Show, in full, each line of the data that contains "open".
——
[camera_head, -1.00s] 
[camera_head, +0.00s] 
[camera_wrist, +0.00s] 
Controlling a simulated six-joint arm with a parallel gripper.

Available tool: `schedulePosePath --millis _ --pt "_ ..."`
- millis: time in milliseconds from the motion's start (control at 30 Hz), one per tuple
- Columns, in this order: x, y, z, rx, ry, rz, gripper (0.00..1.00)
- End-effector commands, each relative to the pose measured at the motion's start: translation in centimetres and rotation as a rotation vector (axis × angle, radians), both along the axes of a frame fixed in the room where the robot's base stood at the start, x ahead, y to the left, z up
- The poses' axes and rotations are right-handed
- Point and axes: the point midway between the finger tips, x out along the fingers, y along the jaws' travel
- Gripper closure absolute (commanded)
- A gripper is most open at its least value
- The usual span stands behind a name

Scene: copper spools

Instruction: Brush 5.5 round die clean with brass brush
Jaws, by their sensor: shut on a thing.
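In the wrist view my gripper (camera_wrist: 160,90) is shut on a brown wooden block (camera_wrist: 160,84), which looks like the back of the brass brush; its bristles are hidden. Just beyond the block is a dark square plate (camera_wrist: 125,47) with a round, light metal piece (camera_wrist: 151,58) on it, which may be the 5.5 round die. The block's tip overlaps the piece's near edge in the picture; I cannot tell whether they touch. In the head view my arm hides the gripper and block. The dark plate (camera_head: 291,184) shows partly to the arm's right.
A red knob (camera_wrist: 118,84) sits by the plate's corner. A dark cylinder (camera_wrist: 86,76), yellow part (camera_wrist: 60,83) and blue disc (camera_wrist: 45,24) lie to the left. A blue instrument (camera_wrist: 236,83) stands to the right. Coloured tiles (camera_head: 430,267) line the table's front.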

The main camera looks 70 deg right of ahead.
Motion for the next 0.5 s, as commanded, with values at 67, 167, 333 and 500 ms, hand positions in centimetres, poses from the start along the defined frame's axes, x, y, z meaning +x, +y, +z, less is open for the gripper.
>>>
——
Solution »
- A gripper is most open at its least value
Motion for the next 0.5 s, as commanded, with values at 67, 167, 333 and 500 ms, hand positions in centimetres, poses from the start along the defined frame's axes, x, y, z meaning +x, +y, +z, less is open for the gripper.

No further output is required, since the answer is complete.